Thursday, March 24, 2011

Steady State vs HIIT cardio

In the 80s it became a widely popular concept to do long cardio sessions at moderate intensity, which was thought to be the "fat burning zone".  The idea was that the longer one was in the "fat burning zone", the more fat they would lose.

As the occasional sighting of that god-awful big-haired perm will prove, some people are still stuck in the 80s.  While there are many benefits to doing long steady-state cardio (it'll still burn calories, and it'll improve your endurance), science is finding more and more evidence to support the High Intensity Interval Training (HIIT) techniques for maximum fat loss. 

Here is the reasoning: Our bodies are extremely efficient at conserving energy, and are always in search of ways to do so.  When you do cardio at the same pace for a given amount of time (say, 15-45 minutes), the body starts to adapt and finds the easiest way to keep on doing that activity while expending the least amount of energy.  This means that while you are still burning calories, it is no longer the maximum amount you could be burning.  With HIIT however, the idea is to switch up the intensity of your cardio (either through speed, incline, or resistance) every couple of minutes.  This keeps your body guessing, and by doing that, you force it to work extremely hard in order to keep up with the changes you're throwing at at.  Not only that, but your body will continue burning fat for hours after you're finished, due to increased EPOC (excess post-exercise oxygen consumption), which is higher with HIIT than it is with steady-state.  One of the benefits of HIIT is that they are usually relatively short sessions.  You can burn the same number of calories doing 15 minutes of HIIT as you can in 30 minutes doing steady state cardio.  For many people, the time aspect alone is a great enough motivator to switch to intervals! 

Now, this is not to say that steady-state is bad!  As I mentioned, there are still many benefits to doing this, and if you're an endurance runner/athlete, you have to incorporate it into your training.  But if we're talking about fat loss, then the surest way to get the most bang for your buck is to use HIIT.   

You can do HIIT anywhere, any time, using any equipment.  If you're an outdoor runner, incorporate some sprints into your workouts, or pick a hilly route.  If you run on the treadmill, play with the incline or speed (or both) on your machine.  If you use the stationary bike or elliptical, change up the resistance.  You can also play with the rest:work ratio.  In my example, the ratio is 4:1, but as you get fitter you could start doing 2:1, or even 1:1.  There are many different types of HIIT training, and I encourage you to look up some sample programs on the internet or in magazines; there are lots to choose from. 

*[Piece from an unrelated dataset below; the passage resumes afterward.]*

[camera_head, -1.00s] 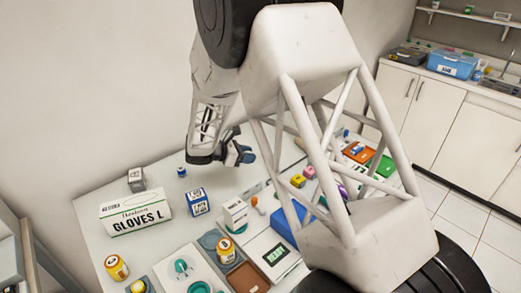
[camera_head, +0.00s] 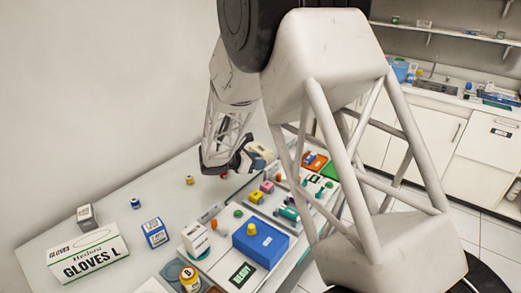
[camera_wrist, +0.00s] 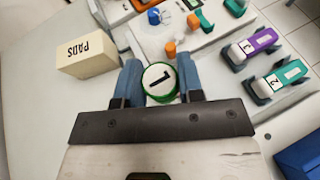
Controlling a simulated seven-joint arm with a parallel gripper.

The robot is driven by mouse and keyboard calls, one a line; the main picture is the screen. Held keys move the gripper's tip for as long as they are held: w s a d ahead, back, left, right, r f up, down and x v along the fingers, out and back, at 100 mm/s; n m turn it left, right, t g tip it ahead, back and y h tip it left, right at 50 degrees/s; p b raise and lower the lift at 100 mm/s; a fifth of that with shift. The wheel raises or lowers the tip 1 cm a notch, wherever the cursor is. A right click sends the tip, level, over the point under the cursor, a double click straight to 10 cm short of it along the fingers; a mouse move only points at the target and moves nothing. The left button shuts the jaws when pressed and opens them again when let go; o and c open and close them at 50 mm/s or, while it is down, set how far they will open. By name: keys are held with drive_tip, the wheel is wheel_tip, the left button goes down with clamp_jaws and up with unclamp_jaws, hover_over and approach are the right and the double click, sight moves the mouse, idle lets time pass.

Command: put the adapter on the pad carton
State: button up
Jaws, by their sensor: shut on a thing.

Example of HIIT (using running):
5 min - warmup 
2 min - run at moderate pace 
30 sec - sprint with all you've got! 
*repeat 4-6 times 
5 min - cooldown 

If you've never tried HIIT, then I wouldn't recommend switching your steady-state for it altogether.  Try incorporating it into your program once a week, and work your way up to 3-4 days.  And don't start with long sessions either - they're meant to be short!  15 minutes (not including warmup or cooldown) is plenty for a beginner! Try it today!